Later, “Luke,” who is oblivious to the Holy Family ever going into Egypt or Herod’s plot to murder newborns, reports Joseph with family in their journeys to the temple in Jerusalem (2:22-3841-51).

No document composed before 70 CE mentions Joseph. After the second century, literature featuring Joseph begins growing and mutating Joseph sometimes into the bizarre.

How much of these so-called facts about Joseph correspond with the historical situation of Jesus? Did any human father play a role in the life of the historical Jesus? These are essential questions to ask in this “Year of Joseph.” Growing in faith demands that we ask them, friends.

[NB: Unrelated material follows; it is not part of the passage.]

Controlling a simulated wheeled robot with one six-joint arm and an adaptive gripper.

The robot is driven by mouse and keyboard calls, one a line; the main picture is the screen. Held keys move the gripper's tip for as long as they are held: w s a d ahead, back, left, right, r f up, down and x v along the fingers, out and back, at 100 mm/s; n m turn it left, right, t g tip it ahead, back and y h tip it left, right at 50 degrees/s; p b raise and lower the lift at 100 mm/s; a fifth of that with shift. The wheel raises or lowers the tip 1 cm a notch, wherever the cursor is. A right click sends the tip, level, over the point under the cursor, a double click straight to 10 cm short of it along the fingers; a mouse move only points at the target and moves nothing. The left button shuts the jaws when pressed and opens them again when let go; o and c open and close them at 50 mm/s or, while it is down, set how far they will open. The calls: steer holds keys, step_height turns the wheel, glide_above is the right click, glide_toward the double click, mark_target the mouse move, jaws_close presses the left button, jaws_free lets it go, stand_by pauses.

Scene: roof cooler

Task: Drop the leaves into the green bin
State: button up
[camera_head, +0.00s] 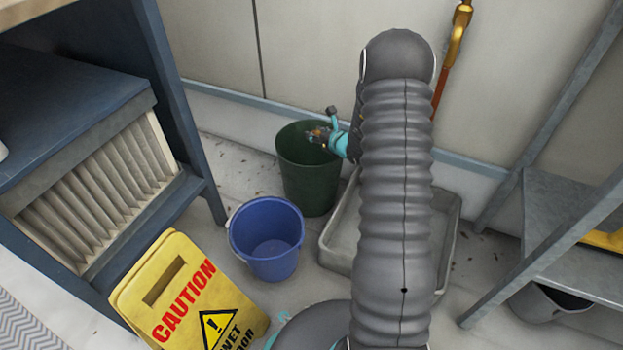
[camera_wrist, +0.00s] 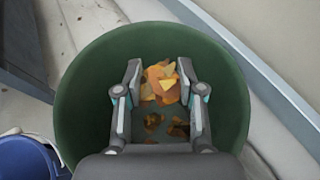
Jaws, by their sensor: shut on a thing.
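The green bin (camera_head: 308,183) stands on the floor by the back wall, and its round rim fills much of the wrist view (camera_wrist: 80,110). My gripper (camera_head: 322,135) is over the bin's opening, pointing down into it. In the wrist view my gripper (camera_wrist: 160,74) is shut on a clump of orange and yellow leaves (camera_wrist: 163,84), held between the fingertips. Darker brown leaves (camera_wrist: 178,128) show below the clump, inside the bin's outline. My arm hides part of the area right of the bin.
A blue bucket (camera_head: 266,240) stands in front of the bin, and a yellow caution sign (camera_head: 185,295) is at front left. A grey tray (camera_head: 338,248) lies right of the bin. A blue-framed unit (camera_head: 70,110) stands left, metal shelving (camera_head: 570,220) right.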

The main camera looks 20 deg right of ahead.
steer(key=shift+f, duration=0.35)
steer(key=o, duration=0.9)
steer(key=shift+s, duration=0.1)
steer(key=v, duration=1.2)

Writing the Birth of a Real Mediterranean Hero

When writing about a great Mediterranean hero, whatever outstanding characteristics he enjoyed as an adult simply must have been there from birth. These gifts would have remained constant throughout his entire life. This is how ancient Mediterraneans perceived, understood, and communicated human maturation. “Matthew” and “Luke” were no different.

Early Jesus groups believed that the hero Jesus of Nazareth was the Messiah soon to come from God with power. Because they recognized this significance and greatness in the adult Jesus, they realized that it must also have belonged to the infant Jesus. He may have been growing in size and age, but those qualities were considered always there. Consequently, since this was indeed so of the Risen Jesus, it was evident to the Jesus groups that his birth and childhood had to be exactly like “Matthew” and “Luke” described it.

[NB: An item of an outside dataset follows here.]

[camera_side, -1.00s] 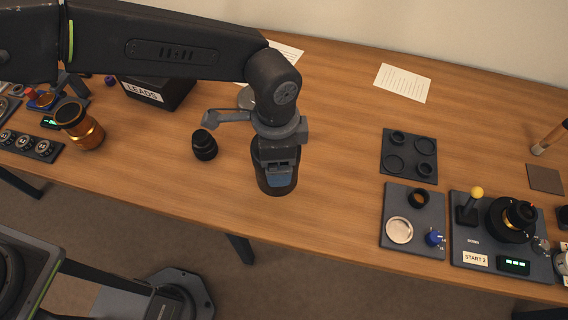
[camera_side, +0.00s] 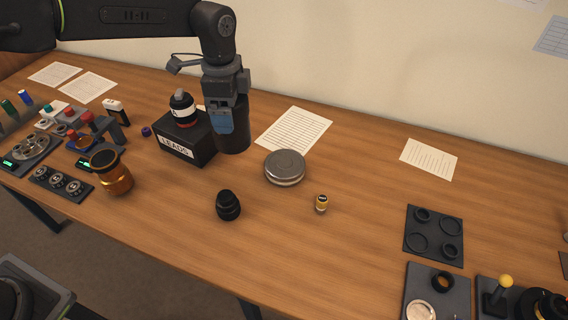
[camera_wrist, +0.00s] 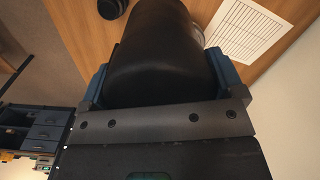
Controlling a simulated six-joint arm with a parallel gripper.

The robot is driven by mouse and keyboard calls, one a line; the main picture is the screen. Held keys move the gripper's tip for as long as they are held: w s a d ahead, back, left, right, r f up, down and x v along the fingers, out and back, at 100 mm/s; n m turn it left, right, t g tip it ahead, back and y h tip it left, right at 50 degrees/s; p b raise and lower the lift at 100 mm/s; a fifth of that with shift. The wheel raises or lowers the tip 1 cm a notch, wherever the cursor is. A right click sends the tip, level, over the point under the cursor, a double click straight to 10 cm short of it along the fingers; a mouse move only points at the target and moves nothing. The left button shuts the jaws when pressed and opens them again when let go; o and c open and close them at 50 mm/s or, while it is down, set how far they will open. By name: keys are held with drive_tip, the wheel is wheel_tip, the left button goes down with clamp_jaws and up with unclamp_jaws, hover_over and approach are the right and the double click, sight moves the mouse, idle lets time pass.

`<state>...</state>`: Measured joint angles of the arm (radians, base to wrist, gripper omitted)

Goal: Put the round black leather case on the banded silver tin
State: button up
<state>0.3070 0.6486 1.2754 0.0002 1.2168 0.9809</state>
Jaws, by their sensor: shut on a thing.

Matthew 1—2 and Luke 1—2, even though they have major biographical disagreements and contradict one another, are valid. They bring out the truth of Jesus as understood by some of our earliest ancestors in Faith.

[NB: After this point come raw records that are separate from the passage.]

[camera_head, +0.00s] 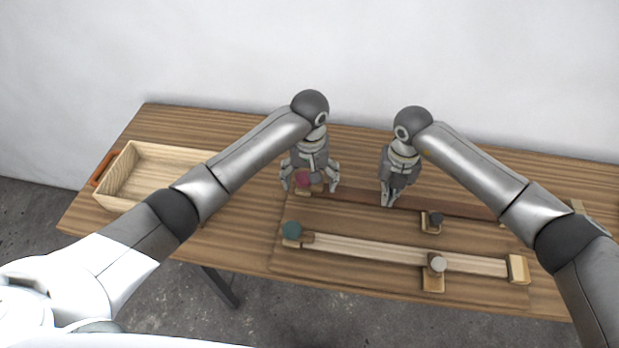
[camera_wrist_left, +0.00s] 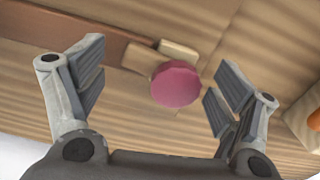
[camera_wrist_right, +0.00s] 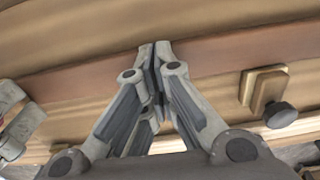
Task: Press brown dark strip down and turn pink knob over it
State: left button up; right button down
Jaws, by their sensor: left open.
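The brown dark strip (camera_head: 455,208) lies along the back of the board, and it also shows in the left wrist view (camera_wrist_left: 95,35) and the right wrist view (camera_wrist_right: 205,55). The pink knob (camera_head: 303,179) stands on a small wooden block at the strip's left end; in the left wrist view the knob (camera_wrist_left: 176,84) sits between my fingers. My left gripper (camera_head: 311,186) is open around the knob, its fingers apart from it. My right gripper (camera_wrist_right: 155,50) is shut with its fingertips at the strip; in the head view it (camera_head: 388,203) points down onto the strip's middle. Whether it touches is hard to tell.
A pale strip (camera_head: 370,248) lies nearer the front, with a green knob (camera_head: 291,230) at its left end and a white knob (camera_head: 437,264). A dark knob (camera_head: 435,218) stands by the brown strip, right of my right gripper. An open wooden box (camera_head: 119,204) is at left.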

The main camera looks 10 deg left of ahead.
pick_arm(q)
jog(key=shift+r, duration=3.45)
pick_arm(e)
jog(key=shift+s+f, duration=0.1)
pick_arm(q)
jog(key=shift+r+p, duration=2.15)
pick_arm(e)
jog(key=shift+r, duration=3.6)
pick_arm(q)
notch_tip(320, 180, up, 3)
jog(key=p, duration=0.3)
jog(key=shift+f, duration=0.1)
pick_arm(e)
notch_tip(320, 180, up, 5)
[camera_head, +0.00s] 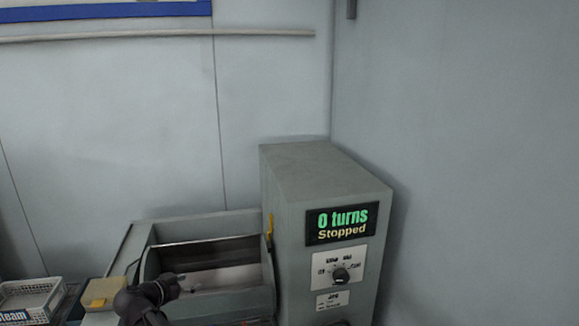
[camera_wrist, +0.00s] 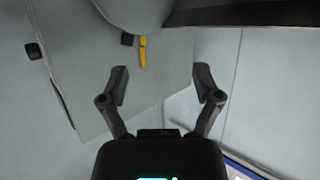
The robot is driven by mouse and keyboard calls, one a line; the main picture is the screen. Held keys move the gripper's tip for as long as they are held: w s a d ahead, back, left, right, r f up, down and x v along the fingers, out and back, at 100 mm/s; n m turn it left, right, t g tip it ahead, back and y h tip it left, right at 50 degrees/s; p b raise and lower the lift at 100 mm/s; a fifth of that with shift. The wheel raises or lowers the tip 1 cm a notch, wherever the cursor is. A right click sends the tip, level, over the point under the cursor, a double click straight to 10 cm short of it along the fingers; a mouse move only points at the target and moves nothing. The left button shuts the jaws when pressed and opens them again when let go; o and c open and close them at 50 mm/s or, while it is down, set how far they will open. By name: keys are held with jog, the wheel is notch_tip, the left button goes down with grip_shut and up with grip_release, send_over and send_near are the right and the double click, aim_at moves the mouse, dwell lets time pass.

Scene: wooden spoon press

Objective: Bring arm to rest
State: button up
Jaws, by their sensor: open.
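My gripper (camera_head: 170,286) is in front of the open trough of the grey machine (camera_head: 205,305) at the lower middle of the head view. In the wrist view my gripper (camera_wrist: 164,88) has its two dark fingers spread wide with nothing between them. The machine's grey cabinet (camera_wrist: 95,75) and a yellow handle (camera_wrist: 142,52) lie beyond the fingers there. The arm behind the gripper is mostly cut off by the bottom edge of the head view.
The tall control cabinet (camera_head: 300,180) stands right of the trough; its display (camera_head: 341,223) reads "0 turns Stopped", above a black knob (camera_head: 341,276). A white basket (camera_head: 40,296) and a yellow box (camera_head: 103,293) are at lower left. Grey walls close the back and right.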

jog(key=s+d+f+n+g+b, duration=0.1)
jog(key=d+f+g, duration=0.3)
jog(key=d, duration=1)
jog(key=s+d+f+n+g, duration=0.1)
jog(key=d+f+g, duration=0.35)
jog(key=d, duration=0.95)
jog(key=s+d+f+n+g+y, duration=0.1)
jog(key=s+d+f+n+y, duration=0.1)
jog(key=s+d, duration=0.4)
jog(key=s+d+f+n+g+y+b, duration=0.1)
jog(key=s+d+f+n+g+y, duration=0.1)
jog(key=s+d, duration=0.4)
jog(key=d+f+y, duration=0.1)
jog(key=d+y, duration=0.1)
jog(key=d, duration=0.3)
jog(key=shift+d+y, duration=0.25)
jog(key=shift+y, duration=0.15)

Infancy Accounts: Not Written By, For, or About U.S. People

But American Christian heads explode learning all this because our society fails to distinguish truth and factual truths. Hence our unfair demand that truth always be packaged as Western people present it.

Do you know why we do this? Maybe because we are starved of mythology and our blocked access to panhuman encounters with God in ASC experiences, we are really just many scratch-off atheists. I don’t mean that rare type of profound, mystical atheist who is full of empathy for the world. I mean silly atheists.

Starving to death without healing or meaning, we arrogantly think of ourselves as the center of the universe. Everyone in every age and culture should think just like us and tell stories after our own “perfect” pattern.

How’s that working out for us this year? Merry Christmas, indeed.